Sinclair's photos have become synonymous with 1960s Detroit, as has the work of Gary Grimshaw, the late poster artist known for his trailblazing psychedelic work during the Grande Ballroom era. The former Minister of Arts of the White Panther party in 2006 told former Metro Times editor Brett Callwood that he couldn't afford to buy his own work. The pair, who teamed up in 2013 to publish a limited run of their co-published, self-funded, and crowdsourced book, Detroit Rocks: A Pictorial History of Motor City Rock and Roll 1965 to 1975 (which is going for as much as $795 on bookselling sites) are to be honored with a one-night only joint exhibition of their work at Edo Ramen in Royal Oak. Marcie Bolen (the Von Bondies) will DJ from 6-10 p.m. and author Peter Werbe will be signing copies of his latest book Summer on Fire which combines "history and inventive remembrances" from Detroit's history-changing summer of 1967. —Jerilyn Jordan
Event begins at 6 p.m. at Edo Ramen; 4313 W. 13 Mile Rd., Royal Oak; 248-556-5775; edoramenhouse.com. Event is free.
Wild Lights at the Detroit Zoo
Saturday, 11/20-Sunday, 1/9: We may be divided on many things, be it political lines, social issues, and whether the world really needs a Tiger King sequel (answer: we don't), but there is one thing we think is pretty universal: lights are friggin' cool. Thanks to Thomas Edison and, well, the Detroit Zoological Society, metro Detroiters can, once again, go feral, er, wild, at the zoo's annual Wild Lights event, where a portion of the zoo's campus is transformed into an illuminated wonderland. Who needs a partridge in a pear tree when you have lions, tigers, bears, and more than 5 million LED holiday lights festooning buildings and more than 280 sculptures? Though Wild Lights is at the zoo, animal exhibits and enclosures will not be open or activated; however, many of the illuminated structures are in the shapes of animals, so that has to count for something. Add some snow, hot cocoa (which will be for sale along with other festive holiday treats), and maybe an edible or two (for the adults, duh) and you might just forget the fact that your Seasonal Affective Disorder is in the driver's seat. Oh, in addition to the lights, the cost of admission also gives visitors access to The Wildlife Photographer of the Year exhibition, which showcases award-winning photography. —Jerilyn Jordan
Event runs from 5 p.m.-9 p.m. on select weeknights and Sundays, and 5 p.m.-10:30 p.m. on Friday and Saturday at the Detroit Zoo; 8450 W. 10 Mile Rd., Royal Oak; 248-541-5717; detroitzoo.org. Tickets are $17-$24, plus $8 for parking. Tickets must be purchased in advance, as there will be no ticket sales at the gate.

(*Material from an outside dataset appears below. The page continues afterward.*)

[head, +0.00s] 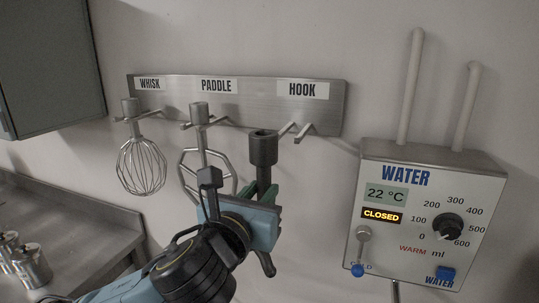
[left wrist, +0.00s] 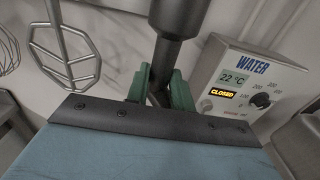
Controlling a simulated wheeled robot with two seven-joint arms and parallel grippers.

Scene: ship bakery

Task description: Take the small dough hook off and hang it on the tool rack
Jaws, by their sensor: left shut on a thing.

Danny Brown's Bruiser Thanksgiving
Wednesday, 11/24: In Detroit, we're lucky to have several annual events that are hype AF and have us counting the calendar days until the next time we get to wild out. There's festivals, parties, creepy immersive experiences (we miss you, Theatre Bizarre!), and then there's our eccentric hometown hip-hop hero, all-around goofball (and future stand-up comedy star?), and "one of rap's most unique figures in recent memory," Danny Brown will celebrate his annual Thanksgiving-eve performance in person, after last year's party was livestreamed.
Danny Brown's Bruiser Thanksgiving, which has relocated to the Russell Industrial Center, turns eight this year and, as usual, he's not doing it alone. As with years previous, Brown will share the stage with Bruiser Brigade and a steady rotation of local emcees. The Thanksgiving Eve bash comes after he announced the title of forthcoming fifth record. Per Brown, Quaranta is done and is being mixed by TDE's Derek Ali."We're just waiting on the right timing," he said in an interview. "But it's not called 40, it's called Quaranta. I don't wanna give away too much why, but y'all will figure it out." —Jerilyn Jordan
Doors open at 8 p.m. at the Russell Industrial Center; 1600 Clay St., Detroit; 313-872-0358; russellindustrialcenter.com. Tickets are $25.
The Olivia O'Brien Show
Saturday, 11/20: It's been one hell of a year for Gen Z pop stars named Olivia. For 21-year-old Olivia O'Brien, the R&B-steeped Stevie Nicks-obsessed pop singer with more than 8 million monthly listeners on Spotify who regrets the nose job she got at 16, it's always the Olivia O'Brien Show — and it's getting picked up for a second season. This year, O'Brien, who broke onto the scene in 2016 thanks to her and gnash's track, "i love u, i hate u" (which has more than 6 million views on YouTube, by the way) released the first installment of her sophomore record, Episodes: Season 1. Through rolling beats, the character-driven hook-heavy record explores the pains of early adulthood, like the belief that we're all going to die, insecurity, soured friendships, sociopathic lovers, and the desire to call one's mom when shit gets tough. It's almost enough for us to forgive the fact that she might be dating internet turd Logan Paul. —Jerilyn Jordan
Doors open at 7 p.m. at St. Andrew's Hall; 431 E. Congress St., Detroit; 313-961-8961; saintandrewsdetroi.com. Tickets are $22.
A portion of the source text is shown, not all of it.